The chosen codecs are:
- A‑law and µ‑law – standard non‑uniform quantizers providing lossy compression with simple lookup‑table (LUT) encoders (O(1) time) and binary‑search decoders (O(log n)).
- Fibonacci code – a universal variable‑length code whose self‑synchronizing property aids error recovery; implemented with LUTs for encoding and binary search for decoding.
- T‑code – a Huffman‑derived code that minimizes average code length while offering self‑synchronization; encoded via LUT (O(1)), decoded with linear search (O(n)).
- Differential Pulse Code Modulation (DPCM) – transmits the first sample raw and subsequent samples as differences, reducing average bit rate for slowly varying signals.
- Modulo‑code – exploits the fact that two correlated nodes can send a modulo‑N residue; decoding reconstructs the nearest multiple. It is O(1) for both encode and decode but only works when the two values fall in the same bin.
- Integer Haar wavelet – a 1‑level transform that computes sum and difference of two node readings, effectively decorrelating them; provides lossless compression with low complexity (O(1) for encode, O(n) for decode).
- DISCUS (Distributed Source Coding Using Syndromes) – a practical realization of Slepian‑Wolf coding. The authors split a (7,4) Hamming code into two sub‑codes, allowing each node to send 5 bits while the joint decoder reconstructs the original 7‑bit values, tolerating up to one bit error.
Implementation details include:
- All codecs are written in high‑level Octave for verification, then translated to C and finally to NesC for deployment.
- Encoder memory footprints range from a few bytes (DPCM) to a few hundred bytes (T‑code, A‑law). RAM usage is similarly modest, with the most demanding codec (DISCUS) requiring ~1.3 KB.
- Decoding complexities vary: O(1) for modulo and Haar, O(log n) for A‑law/µ‑law, O(n) for Fibonacci, T‑code, and DISCUS, and O(k n²) for the matrix‑based DISCUS variant.
The experimental setup consists of two sensor nodes placed in a lab, each sampling a photo‑sensor at 2 Hz (tested up to 125 Hz). The base station receives packets via UART, logs them, and measures latency, packet loss, and energy consumption. Energy per transmitted bit is modeled as 430 nJ/bit, following prior literature.
Performance metrics evaluated:
- Energy consumption (proportional to message length).
- Average bit rate (bits per sample).
- Quantization/reconstruction error (for lossy codecs).
- Latency (encoding + decoding time in microseconds).
- Error rate (decoding failures due to synchronization or channel noise).
- Code size (ROM/RAM footprint).
Key findings:
- Lossy codecs (A‑law/µ‑law) achieve stable compression ratios (≈30 % reduction) with minimal latency (<50 µs) and the smallest memory footprint, making them ideal for applications tolerant to moderate distortion (e.g., environmental monitoring).

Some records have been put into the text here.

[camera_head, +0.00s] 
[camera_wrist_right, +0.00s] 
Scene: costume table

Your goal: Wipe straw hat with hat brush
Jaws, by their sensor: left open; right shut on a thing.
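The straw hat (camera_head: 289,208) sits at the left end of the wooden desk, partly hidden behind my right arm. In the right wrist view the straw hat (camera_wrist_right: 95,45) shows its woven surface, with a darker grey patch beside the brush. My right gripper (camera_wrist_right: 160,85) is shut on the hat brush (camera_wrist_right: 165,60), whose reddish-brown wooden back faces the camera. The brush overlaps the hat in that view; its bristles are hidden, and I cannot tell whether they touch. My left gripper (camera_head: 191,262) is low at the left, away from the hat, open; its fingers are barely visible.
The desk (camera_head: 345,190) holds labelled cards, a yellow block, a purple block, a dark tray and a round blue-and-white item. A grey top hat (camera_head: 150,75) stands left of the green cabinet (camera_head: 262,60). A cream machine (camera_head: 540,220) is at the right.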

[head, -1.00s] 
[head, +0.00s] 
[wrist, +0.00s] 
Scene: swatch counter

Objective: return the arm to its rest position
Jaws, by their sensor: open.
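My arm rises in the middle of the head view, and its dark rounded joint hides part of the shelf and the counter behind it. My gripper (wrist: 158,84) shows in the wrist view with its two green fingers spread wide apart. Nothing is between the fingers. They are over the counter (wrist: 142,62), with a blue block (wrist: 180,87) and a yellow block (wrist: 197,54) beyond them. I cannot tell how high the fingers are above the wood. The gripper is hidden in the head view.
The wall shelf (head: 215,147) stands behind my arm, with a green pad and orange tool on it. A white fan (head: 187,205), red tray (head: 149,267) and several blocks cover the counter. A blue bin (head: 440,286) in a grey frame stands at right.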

- Fibonacci and T‑code exhibit highly data‑dependent compression; with uniform or poorly matched distributions they can even expand the data. Their self‑synchronization is valuable in noisy channels, but they consume more memory and have higher decoding latency.

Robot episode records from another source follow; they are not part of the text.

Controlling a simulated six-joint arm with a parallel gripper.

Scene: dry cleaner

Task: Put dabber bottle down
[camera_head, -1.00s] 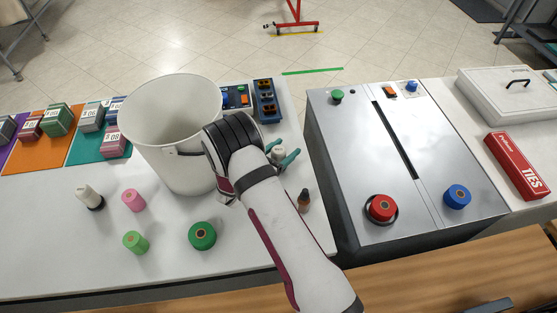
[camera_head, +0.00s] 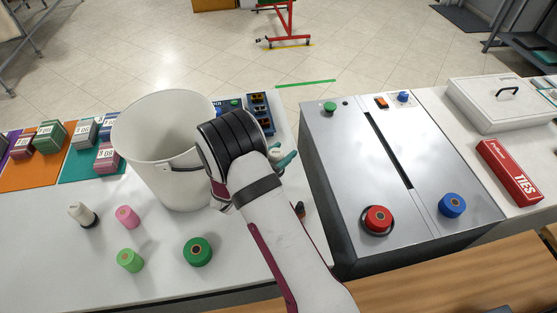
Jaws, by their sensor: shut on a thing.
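My gripper (camera_head: 282,156) is mostly hidden behind my own wrist; only its teal fingertips show, right of the white bucket. It is shut on a small whitish thing (camera_head: 276,150), of which only a little shows between the fingertips. This seems to be the dabber bottle, but I cannot tell its full shape, its tilt or whether it touches the counter (camera_head: 160,272).
The white bucket (camera_head: 150,130) stands left of my wrist. A small brown bottle (camera_head: 299,209) is partly hidden by my arm. A white bottle with a dark base (camera_head: 82,214) and green and pink spools stand left. A metal machine (camera_head: 335,150) is right.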

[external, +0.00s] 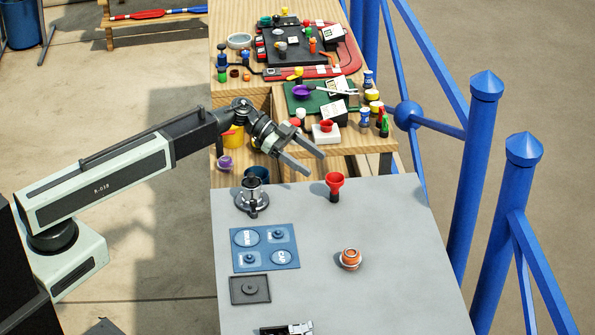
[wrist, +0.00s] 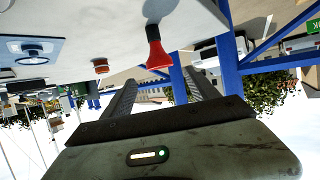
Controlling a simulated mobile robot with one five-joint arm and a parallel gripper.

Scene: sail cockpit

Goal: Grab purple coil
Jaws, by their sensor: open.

- DPCM reduces bit rate for slowly varying signals but suffers when the signal changes abruptly, leading to occasional spikes in error.
- Modulo‑code offers the simplest implementation and near‑zero latency, yet its applicability is limited to scenarios where correlated measurements fall within the same modulo bin.

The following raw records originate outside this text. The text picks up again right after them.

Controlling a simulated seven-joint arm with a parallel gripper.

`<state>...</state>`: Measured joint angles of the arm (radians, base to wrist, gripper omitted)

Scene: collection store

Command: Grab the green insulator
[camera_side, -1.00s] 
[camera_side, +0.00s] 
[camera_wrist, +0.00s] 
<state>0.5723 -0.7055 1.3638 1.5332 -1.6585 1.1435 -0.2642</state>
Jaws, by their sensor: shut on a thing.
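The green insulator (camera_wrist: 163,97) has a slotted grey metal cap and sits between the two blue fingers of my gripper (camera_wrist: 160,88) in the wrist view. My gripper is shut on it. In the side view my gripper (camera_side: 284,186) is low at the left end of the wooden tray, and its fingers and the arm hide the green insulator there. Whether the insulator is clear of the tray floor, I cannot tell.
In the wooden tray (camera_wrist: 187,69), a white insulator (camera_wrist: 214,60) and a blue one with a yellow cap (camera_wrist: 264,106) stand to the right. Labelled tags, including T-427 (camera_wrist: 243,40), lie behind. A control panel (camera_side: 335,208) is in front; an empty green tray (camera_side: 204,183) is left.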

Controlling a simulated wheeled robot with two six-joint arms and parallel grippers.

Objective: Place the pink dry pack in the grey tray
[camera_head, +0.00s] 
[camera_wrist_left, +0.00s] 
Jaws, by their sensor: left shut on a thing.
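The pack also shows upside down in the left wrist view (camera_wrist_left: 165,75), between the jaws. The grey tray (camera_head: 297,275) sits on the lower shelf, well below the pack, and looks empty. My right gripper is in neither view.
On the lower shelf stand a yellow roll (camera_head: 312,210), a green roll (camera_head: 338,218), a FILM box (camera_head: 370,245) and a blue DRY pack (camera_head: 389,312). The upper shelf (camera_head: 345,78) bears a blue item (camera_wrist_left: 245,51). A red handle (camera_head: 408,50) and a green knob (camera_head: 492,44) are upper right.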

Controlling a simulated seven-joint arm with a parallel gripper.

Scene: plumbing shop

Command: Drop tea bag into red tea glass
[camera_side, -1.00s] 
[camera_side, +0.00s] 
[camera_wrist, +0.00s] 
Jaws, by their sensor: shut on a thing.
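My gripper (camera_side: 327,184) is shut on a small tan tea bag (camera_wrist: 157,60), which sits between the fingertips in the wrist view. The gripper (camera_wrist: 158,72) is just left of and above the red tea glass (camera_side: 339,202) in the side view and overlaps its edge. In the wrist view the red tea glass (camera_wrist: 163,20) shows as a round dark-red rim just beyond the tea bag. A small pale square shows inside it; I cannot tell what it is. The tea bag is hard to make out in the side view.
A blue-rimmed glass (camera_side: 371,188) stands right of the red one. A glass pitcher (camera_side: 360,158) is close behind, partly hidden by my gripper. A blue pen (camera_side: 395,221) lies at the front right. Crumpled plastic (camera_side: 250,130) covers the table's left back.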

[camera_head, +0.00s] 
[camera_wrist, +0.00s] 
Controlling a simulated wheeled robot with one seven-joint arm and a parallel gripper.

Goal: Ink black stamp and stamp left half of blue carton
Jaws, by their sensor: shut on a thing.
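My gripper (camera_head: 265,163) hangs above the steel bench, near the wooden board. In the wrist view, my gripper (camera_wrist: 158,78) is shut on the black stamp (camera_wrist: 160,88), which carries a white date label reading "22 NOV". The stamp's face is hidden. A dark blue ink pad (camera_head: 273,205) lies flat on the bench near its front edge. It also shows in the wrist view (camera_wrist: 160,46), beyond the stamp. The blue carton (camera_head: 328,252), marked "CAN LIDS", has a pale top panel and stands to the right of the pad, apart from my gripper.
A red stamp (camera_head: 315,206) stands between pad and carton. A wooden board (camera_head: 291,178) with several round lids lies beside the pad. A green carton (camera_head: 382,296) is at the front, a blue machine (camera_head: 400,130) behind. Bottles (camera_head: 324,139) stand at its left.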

- Haar wavelet provides consistent bit‑rate reduction (≈35 %) for correlated sensor pairs and retains lossless reconstruction, with modest computational cost.
- DISCUS achieves the most significant savings (≈40 % reduction) while also providing error‑correction capability (t = 1). However, it requires more RAM and higher decoding complexity due to syndrome processing.
Based on these results, the authors propose an application‑centric mapping:
- Low‑accuracy, latency‑tolerant tasks (e.g., long‑term environmental logging) → use A‑law or µ‑law.
- High‑accuracy, low‑latency tasks (e.g., intrusion detection) → employ DISCUS or Haar wavelet.
- Bandwidth‑constrained, error‑prone channels → consider T‑code or Fibonacci for their self‑synchronizing properties.
- Very simple hardware constraints → Modulo‑code or DPCM.
Finally, the paper contributes a reusable testing framework (source code, packet formats, measurement scripts) that can be extended to new codecs or hardware platforms, facilitating future research on energy‑aware source coding in WSNs.